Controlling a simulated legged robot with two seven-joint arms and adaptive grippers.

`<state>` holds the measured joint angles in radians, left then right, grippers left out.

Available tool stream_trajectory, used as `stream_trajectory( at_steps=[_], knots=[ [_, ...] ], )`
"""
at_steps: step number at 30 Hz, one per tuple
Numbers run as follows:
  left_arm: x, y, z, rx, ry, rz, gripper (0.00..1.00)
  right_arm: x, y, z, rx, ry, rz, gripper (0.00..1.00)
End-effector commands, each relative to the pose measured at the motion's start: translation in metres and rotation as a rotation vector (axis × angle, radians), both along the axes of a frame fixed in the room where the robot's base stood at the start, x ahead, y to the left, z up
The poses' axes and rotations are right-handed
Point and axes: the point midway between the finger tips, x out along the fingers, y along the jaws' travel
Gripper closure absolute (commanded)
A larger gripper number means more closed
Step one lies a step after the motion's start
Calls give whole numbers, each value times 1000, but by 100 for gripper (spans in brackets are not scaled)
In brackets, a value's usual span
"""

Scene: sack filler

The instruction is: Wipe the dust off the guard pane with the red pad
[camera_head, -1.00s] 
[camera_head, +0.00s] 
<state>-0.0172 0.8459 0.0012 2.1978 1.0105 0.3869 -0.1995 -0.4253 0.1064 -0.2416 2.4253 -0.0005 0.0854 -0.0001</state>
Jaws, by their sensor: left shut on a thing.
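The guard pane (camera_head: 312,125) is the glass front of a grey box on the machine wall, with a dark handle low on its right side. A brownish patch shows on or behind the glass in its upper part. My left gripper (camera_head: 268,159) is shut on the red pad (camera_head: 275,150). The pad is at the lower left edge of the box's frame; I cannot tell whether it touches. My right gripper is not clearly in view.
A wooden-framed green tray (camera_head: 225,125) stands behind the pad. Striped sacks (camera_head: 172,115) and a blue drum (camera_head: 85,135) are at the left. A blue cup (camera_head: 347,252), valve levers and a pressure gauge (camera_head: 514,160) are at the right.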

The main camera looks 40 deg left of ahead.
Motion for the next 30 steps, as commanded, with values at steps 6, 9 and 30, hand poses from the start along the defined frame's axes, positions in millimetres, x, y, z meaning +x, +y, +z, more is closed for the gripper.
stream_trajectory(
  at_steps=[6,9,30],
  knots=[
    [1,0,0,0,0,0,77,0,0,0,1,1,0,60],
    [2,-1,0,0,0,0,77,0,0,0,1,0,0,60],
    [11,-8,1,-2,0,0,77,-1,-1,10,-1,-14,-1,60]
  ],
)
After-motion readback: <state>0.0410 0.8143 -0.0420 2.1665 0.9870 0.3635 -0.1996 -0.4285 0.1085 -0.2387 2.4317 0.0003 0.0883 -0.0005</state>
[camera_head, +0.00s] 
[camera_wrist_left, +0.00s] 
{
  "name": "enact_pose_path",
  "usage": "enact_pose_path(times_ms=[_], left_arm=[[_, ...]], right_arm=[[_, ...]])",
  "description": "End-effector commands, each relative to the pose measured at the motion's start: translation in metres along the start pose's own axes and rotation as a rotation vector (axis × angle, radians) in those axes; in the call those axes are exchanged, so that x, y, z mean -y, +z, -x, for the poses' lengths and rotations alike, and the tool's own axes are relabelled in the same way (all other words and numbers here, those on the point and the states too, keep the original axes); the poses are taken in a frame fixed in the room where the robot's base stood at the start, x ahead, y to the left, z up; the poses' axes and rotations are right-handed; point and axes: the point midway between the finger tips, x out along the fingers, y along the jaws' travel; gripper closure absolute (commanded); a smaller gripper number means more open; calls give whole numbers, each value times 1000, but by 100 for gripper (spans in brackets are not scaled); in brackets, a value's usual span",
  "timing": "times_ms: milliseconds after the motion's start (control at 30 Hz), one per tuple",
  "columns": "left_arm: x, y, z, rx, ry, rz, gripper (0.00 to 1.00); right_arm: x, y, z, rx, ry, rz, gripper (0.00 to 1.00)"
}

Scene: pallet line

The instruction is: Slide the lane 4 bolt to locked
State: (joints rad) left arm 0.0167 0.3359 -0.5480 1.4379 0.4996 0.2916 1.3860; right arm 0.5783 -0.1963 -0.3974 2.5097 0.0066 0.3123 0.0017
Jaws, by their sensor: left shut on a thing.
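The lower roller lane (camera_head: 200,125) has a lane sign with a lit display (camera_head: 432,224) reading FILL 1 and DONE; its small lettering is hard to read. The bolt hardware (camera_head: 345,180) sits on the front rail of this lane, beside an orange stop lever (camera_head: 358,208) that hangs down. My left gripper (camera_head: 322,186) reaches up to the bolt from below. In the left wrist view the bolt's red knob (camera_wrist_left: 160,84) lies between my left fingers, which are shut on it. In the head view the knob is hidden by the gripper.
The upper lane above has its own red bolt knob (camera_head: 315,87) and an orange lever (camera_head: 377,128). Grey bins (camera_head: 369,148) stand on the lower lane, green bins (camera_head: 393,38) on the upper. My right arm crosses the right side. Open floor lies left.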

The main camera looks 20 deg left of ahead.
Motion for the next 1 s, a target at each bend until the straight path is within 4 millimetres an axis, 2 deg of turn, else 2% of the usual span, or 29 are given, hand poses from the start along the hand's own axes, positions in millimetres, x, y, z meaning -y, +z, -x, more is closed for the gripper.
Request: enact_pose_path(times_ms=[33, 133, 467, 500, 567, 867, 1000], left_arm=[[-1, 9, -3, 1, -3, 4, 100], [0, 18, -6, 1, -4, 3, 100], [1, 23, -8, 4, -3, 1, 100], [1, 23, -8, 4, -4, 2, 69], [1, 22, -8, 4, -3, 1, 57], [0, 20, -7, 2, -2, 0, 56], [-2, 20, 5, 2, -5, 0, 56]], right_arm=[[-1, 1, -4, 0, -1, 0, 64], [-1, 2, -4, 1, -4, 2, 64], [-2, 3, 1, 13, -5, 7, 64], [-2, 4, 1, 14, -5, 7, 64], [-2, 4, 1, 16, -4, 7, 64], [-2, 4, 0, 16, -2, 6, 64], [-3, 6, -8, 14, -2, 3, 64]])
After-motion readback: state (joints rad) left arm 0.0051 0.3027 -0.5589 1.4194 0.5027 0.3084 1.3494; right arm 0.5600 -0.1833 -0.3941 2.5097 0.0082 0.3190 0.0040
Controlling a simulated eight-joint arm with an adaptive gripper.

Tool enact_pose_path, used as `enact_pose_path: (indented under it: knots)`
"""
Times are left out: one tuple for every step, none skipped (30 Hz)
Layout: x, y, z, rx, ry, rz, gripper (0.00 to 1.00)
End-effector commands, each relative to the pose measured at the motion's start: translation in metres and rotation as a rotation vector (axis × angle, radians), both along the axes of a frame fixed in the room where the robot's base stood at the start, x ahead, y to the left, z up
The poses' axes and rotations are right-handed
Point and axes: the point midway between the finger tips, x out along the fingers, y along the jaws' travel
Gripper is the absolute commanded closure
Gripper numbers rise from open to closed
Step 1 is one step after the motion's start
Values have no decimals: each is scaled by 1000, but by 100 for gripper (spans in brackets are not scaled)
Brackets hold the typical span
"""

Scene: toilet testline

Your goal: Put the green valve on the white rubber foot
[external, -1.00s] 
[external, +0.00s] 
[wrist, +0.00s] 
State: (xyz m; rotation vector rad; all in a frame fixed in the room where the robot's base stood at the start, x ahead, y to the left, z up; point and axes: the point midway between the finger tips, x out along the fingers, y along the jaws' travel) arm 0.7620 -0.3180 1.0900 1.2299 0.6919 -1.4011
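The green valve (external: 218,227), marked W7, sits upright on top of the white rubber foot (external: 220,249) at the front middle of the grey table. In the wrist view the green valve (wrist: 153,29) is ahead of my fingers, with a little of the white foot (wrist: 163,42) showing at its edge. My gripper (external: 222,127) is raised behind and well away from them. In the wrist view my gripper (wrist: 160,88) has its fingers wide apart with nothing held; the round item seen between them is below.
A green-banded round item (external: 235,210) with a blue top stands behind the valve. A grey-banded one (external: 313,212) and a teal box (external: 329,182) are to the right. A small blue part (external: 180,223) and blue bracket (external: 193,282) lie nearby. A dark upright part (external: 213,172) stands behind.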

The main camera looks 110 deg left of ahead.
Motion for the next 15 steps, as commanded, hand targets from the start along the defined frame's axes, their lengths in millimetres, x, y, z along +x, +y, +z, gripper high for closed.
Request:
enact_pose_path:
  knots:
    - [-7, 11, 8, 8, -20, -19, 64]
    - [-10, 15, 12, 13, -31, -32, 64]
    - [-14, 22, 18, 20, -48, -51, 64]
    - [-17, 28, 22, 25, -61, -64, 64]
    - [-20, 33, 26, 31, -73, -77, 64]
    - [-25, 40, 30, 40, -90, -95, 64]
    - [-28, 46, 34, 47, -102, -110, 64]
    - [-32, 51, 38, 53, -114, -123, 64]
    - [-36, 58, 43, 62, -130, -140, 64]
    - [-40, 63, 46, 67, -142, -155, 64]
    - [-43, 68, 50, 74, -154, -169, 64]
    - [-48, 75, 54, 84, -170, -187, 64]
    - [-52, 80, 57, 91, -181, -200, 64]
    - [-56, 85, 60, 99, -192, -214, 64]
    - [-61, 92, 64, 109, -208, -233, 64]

========================

> **AIM OF THE TASK**
Give only a number: how many lines of the data hold the string "Scene"?

> **EXERCISE SOLUTION**
3